--- start Material provided ---
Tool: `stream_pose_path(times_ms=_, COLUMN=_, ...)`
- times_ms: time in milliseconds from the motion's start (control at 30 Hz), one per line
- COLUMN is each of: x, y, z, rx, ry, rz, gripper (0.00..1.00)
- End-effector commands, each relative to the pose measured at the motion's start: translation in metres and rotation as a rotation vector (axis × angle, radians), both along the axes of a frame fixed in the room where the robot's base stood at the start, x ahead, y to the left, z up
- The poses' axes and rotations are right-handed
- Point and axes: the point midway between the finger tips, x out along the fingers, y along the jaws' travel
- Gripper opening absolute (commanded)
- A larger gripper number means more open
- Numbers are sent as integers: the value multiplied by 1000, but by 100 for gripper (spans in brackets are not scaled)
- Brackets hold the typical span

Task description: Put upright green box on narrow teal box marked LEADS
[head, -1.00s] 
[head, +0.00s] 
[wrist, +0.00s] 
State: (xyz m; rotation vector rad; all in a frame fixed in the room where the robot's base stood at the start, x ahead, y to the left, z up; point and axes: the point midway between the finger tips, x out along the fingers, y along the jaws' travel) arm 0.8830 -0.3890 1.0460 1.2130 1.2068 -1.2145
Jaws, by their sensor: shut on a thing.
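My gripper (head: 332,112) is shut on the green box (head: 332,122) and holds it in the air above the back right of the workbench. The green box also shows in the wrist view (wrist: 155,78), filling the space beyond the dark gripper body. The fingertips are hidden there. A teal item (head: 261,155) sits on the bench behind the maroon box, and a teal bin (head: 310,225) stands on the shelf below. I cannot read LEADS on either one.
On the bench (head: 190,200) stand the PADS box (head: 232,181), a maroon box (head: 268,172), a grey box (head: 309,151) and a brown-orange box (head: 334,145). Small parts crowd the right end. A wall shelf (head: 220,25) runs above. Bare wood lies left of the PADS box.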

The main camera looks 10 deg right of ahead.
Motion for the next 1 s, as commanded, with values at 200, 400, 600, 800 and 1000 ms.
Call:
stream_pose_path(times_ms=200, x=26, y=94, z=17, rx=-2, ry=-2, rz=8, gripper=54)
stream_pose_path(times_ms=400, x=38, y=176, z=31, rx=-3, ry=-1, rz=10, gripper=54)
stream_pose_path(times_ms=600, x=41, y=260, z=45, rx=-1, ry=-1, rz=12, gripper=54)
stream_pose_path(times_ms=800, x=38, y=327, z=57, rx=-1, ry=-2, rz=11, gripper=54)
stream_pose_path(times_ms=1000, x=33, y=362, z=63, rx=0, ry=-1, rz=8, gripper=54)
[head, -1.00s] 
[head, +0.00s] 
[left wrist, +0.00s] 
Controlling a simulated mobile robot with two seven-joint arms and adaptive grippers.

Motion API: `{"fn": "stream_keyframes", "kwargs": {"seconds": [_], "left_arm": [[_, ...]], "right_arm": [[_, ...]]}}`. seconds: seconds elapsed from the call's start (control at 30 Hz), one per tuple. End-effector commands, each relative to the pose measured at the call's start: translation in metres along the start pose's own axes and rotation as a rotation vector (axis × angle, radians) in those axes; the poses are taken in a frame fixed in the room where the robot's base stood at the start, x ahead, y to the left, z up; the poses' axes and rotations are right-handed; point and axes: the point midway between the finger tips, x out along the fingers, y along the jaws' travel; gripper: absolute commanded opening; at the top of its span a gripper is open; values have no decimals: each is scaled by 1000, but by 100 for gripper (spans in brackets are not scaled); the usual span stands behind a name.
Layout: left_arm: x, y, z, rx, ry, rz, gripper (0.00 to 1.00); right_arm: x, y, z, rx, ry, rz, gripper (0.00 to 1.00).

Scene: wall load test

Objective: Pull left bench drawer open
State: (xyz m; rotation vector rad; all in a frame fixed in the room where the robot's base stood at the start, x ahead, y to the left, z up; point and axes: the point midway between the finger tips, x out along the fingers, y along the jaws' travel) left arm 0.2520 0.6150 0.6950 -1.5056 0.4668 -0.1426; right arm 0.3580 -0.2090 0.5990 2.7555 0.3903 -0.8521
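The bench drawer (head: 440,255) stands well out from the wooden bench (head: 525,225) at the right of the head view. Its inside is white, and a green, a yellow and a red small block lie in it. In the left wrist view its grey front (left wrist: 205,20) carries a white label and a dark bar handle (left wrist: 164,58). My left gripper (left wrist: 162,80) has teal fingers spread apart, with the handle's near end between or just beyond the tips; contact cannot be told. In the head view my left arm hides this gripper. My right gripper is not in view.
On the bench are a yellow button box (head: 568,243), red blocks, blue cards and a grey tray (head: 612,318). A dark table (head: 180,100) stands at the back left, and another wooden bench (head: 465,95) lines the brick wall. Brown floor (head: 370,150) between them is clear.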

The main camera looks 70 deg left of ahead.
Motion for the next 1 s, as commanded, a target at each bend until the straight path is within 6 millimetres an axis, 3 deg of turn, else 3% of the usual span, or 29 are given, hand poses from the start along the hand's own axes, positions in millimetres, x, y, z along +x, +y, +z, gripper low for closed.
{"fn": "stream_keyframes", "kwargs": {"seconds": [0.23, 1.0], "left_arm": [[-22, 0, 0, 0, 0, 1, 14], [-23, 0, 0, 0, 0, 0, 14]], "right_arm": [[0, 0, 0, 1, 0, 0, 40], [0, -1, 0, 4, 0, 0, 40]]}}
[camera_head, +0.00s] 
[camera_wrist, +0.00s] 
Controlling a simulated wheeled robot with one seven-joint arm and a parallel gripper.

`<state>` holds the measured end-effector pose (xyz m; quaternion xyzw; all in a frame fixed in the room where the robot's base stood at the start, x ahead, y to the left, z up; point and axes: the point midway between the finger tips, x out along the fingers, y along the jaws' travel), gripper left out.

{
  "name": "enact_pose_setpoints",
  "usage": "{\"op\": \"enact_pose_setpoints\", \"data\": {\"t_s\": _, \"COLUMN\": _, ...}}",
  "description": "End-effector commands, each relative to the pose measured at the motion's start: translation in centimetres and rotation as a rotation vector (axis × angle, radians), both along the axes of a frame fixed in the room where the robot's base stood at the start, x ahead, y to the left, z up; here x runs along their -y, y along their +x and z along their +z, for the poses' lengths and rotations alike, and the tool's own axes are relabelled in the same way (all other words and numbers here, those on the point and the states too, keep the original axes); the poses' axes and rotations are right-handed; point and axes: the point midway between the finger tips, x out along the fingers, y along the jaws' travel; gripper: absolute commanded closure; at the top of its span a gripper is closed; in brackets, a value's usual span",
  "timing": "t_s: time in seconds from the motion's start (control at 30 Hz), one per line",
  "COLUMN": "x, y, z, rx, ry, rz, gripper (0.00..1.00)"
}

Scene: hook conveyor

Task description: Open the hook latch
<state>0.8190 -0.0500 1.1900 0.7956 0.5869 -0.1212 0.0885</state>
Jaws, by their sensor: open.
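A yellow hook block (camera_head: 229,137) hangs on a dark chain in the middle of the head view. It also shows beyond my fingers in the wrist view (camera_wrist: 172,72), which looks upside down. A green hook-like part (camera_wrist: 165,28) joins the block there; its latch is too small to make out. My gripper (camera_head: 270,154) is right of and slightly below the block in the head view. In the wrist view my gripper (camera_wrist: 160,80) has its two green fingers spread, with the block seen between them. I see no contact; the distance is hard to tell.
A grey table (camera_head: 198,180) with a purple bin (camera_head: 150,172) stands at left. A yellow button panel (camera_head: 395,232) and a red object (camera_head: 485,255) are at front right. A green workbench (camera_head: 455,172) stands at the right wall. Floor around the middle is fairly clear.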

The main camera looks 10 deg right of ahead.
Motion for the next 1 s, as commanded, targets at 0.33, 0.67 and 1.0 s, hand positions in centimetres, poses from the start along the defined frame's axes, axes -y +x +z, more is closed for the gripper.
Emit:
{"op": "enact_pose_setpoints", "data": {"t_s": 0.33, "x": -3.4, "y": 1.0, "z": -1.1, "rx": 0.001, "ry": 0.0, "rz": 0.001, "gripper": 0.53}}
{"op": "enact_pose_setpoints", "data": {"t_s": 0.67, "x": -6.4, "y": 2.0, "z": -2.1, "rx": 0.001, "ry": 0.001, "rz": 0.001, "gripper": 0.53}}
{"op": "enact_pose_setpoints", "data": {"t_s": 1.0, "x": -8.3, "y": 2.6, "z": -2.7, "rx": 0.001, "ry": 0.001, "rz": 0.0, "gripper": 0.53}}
--- end Material provided ---
** What you will do **
Return only the exact lines from the opening of the records through the line that contains "- COLUMN is", both included.

** Output **
Tool: `stream_pose_path(times_ms=_, COLUMN=_, ...)`
- times_ms: time in milliseconds from the motion's start (control at 30 Hz), one per line
- COLUMN is each of: x, y, z, rx, ry, rz, gripper (0.00..1.00)

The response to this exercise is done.